John H. Bauckham, Kalamazoo, Mich., for intervening defendant.

Robert S. Fastov, Dept. of Commerce, Washington, D.C., Frank S. Spies, U. S. Atty., Grand Rapids, Mich., for defendants.

Opinion

MILES, District Judge.

This suit arises out of the administration of Title I (the Local Public Works Capital Development and Investment Act of 1976, 42 U.S.C.A. §§ 6701-6710 (Supp. 4, 1976)) of the Public Works Employment Act of 1976, 42 U.S.C.A. § 6701 et seq. (Supp. 4, 1976), Pub.L. No. 94-369, 90 Stat. 999. This legislation establishes a program of federal grants primarily for the construction, renovation, repair, or other improvement of local public works projects. See 42 U.S. C.A. § 6702. It authorized an appropriation of $2 billion ($2,000,000,000)1 for these purposes (42 U.S.C.A. § 6710), to be allocated to projects according to a stated scheme. Seventy percent (70%) of this sum was to be directed to projects from areas with unemployment rates (for the three most recent consecutive months) in excess of the national unemployment rate; and the remaining thirty percent (30%) was reserved for projects from areas with unemployment rates equal to or less than the national unemployment rate.2 42 U.S.C.A. § 6707(c), (d). Plaintiff, the City of Grand Rapids, commenced this action challenging the Economic Development Administration's (EDA) treatment of plaintiff's grant applications under the above Act. The Court (Chief Judge Fox) issued a temporary restraining order prohibiting the defendants "from distributing any funds under this Act . . to any of the cities or governmental agencies in the State of Michigan whose names are appearing in the so-called 30% area as published in the Federal Register Volume 41 No. 248 for Thursday, December 23, 1976, p. 56158." After a ten day extension, requested by both sides and approved by the Court, of the original temporary restraining order, this Court has held a daylong hearing on plaintiff's motion for a preliminary injunction. Upon consideration of the pleadings, briefs and oral arguments of counsel for all parties,3 and for the reasons set forth below, the Court concludes that it must deny plaintiff's motion for preliminary injunctive relief.

Before reaching the consideration of the merits of the legal issues presented, some further factual background is necessary. The enactment in issue here has two primary purposes: to alleviate the problem of national unemployment, and to stimulate the national economy by assisting state and local governments build badly needed public facilities. 1976 U.S.Code Cong. & Admin. News, pp. 1746, 1747, House Report No. 94-1077.

Several provisions were included which were designed to affect the perceived unemployment problem quickly by "avoiding the long lag time sometimes associated with public works programs."4 1976 U.S.Code Cong. & Admin.News, p. 1748.
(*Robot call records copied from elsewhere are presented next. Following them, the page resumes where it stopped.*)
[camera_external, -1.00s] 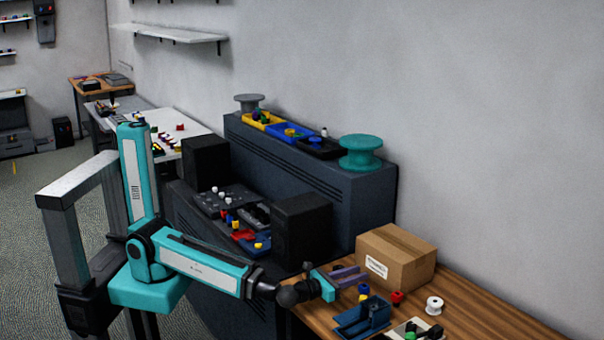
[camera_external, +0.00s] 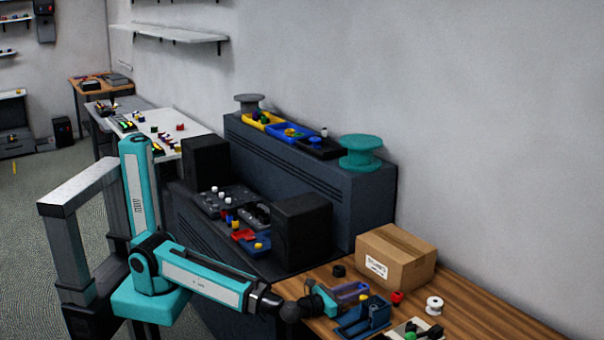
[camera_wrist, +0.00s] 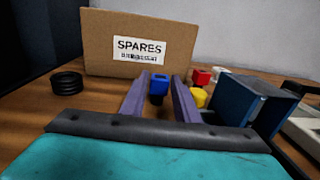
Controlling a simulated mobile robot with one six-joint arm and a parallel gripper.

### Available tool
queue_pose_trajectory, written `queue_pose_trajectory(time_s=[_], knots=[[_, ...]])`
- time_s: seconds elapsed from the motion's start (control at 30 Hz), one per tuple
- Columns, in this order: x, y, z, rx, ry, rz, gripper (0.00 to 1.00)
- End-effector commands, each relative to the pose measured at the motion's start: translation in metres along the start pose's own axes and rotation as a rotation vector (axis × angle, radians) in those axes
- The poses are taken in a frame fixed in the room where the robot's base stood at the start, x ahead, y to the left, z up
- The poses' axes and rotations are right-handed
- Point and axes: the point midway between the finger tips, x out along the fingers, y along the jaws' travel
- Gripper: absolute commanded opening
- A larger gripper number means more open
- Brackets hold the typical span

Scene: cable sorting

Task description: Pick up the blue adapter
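The blue adapter (camera_wrist: 158,85) stands upright on the wooden table in front of the cardboard box in the wrist view. My gripper (camera_wrist: 160,88) is open, with one purple finger on each side of the adapter's line. The adapter shows in the gap near the fingertips, with no clear contact on either side. In the external view my gripper (camera_external: 352,291) is low over the table, left of the blue tray-like holder; the adapter is hard to make out there.
The SPARES box (camera_wrist: 110,55) stands behind. A yellow piece (camera_wrist: 198,97) and a red piece (camera_wrist: 202,77) are close to the right finger. A dark blue holder (camera_wrist: 250,104) stands farther right. A black ring stack (camera_wrist: 67,83) lies left, with bare wood between.

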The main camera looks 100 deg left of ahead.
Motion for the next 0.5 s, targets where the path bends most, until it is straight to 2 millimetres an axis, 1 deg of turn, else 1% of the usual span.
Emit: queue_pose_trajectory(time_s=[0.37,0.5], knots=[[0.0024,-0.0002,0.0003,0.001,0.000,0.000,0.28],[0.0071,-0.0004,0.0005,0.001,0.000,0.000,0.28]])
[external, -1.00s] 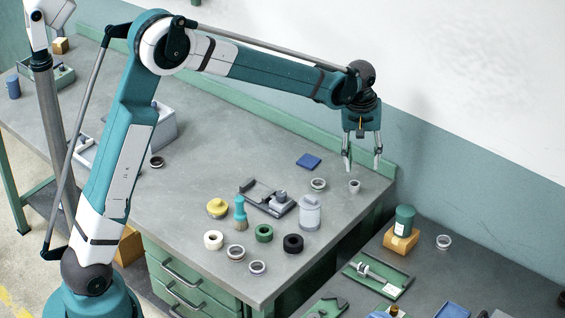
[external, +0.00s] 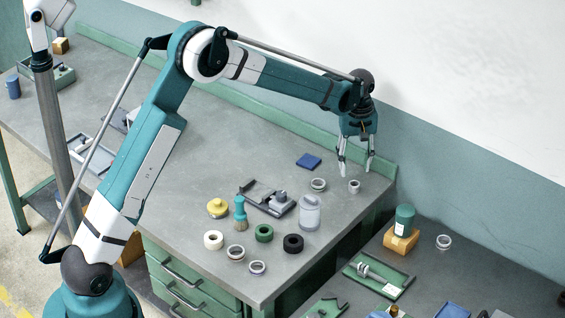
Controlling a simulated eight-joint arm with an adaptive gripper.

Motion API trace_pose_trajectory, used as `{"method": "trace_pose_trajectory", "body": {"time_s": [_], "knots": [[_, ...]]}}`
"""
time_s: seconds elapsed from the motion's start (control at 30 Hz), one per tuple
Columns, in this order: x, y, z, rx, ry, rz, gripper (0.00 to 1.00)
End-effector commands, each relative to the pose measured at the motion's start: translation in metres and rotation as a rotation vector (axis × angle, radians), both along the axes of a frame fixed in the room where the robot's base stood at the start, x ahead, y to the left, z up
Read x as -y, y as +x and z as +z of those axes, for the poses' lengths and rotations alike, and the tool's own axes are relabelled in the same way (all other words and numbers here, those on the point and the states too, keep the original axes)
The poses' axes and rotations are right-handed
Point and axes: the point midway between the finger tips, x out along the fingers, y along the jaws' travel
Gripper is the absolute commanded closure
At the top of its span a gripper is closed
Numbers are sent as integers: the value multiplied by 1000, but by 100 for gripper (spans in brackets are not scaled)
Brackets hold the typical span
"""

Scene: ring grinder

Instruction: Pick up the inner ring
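A small metallic ring (external: 354,186) lies flat near the back right corner of the bench, likely the inner ring. A wider metallic ring (external: 318,184) lies to its left. Two more metallic rings, one (external: 235,252) and another (external: 257,268), lie near the front edge. The picture does not mark which is the inner ring. My gripper (external: 356,172) points down with its fingers apart and nothing between them. Its tips appear just above the small ring, one to each side; the exact height is hard to tell.
A blue block (external: 309,161), a dark fixture (external: 263,197), a grey cylinder (external: 309,213) and a teal-handled brush (external: 240,213) stand left of my gripper. White (external: 213,240), green (external: 264,233) and black (external: 293,243) rings lie in front. A green rail (external: 300,124) borders the back.

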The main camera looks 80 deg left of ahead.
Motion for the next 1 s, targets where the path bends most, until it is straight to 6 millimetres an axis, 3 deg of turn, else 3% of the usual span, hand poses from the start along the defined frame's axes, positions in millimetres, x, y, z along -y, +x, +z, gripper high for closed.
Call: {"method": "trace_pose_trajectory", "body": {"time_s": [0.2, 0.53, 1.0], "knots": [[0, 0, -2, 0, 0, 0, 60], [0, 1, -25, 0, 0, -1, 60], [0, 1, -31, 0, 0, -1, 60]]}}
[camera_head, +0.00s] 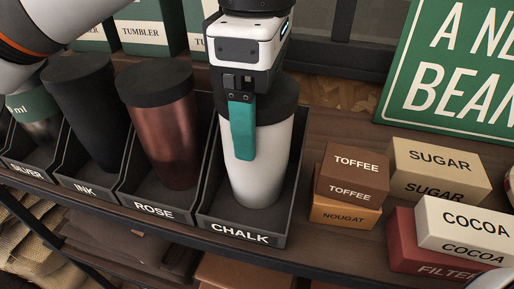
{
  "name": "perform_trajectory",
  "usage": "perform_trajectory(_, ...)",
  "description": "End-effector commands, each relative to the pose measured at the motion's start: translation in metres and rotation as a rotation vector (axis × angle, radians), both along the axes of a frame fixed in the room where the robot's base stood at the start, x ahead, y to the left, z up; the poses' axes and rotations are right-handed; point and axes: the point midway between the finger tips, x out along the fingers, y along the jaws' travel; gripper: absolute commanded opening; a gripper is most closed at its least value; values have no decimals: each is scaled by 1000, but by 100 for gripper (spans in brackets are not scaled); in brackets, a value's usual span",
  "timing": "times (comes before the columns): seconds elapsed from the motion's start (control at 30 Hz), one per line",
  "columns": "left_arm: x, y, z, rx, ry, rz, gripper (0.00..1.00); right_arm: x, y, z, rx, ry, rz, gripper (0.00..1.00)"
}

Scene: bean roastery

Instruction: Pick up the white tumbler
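The white tumbler (272,165) with a dark lid stands upright in the dark open holder (243,233) labelled CHALK. My left gripper (243,150) points down at the tumbler. One teal finger shows in front of the tumbler's lid and upper side, overlapping it in the picture. The other finger is hidden, so I cannot tell the gap between them or whether they touch the tumbler. My right gripper is not in view.
To the left, the copper tumbler (168,130), black tumbler (90,115) and silver tumbler (38,125) stand in neighbouring holders. On the right are stacked TOFFEE (352,172) and NOUGAT (343,213) boxes, then SUGAR (440,160) and COCOA (470,226) boxes. A green sign (455,75) stands behind.

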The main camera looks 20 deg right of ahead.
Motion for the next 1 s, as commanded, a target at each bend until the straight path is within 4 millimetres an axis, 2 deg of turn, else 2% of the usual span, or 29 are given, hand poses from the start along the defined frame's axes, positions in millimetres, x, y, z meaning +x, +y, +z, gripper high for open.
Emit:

Calculation of project area unemployment rates was a very critical portion of this program because such statistics, first, determine whether the project area qualifies for the 70 percent or 30 percent category (13 C.F.R. § 316.9(f), at 41 Fed.Reg. 35672), and, second, are one of the factors analyzed in the evaluation of applications (42 U.S.C.A. § 6706, and 13 C.F.R. § 316.10(a)(2)(i)(B)). Congress directed that:

"information regarding unemployment rates may be furnished either by the Federal Government, or by States or local governments, provided the Secretary determines that the unemployment rates furnished by States or local governments are accurate, and shall provide assistance to State or local governments in the calculation of such rates to insure validity and standardization."
42 U.S.C.A. § 6707(c).

EDA has implemented this statutory direction by providing that the United States Department of Labor (Bureau of Labor Statistics) will furnish unemployment data on certain standardized governmental units (CETA areas); for non-standardized areas5 where Department of Labor Statistics are unavailable, state employment security agencies were acceptable sources for unemployment rates. 13 C.F.R. § 316.9(a), (b) at 41 Fed.Reg. 35672.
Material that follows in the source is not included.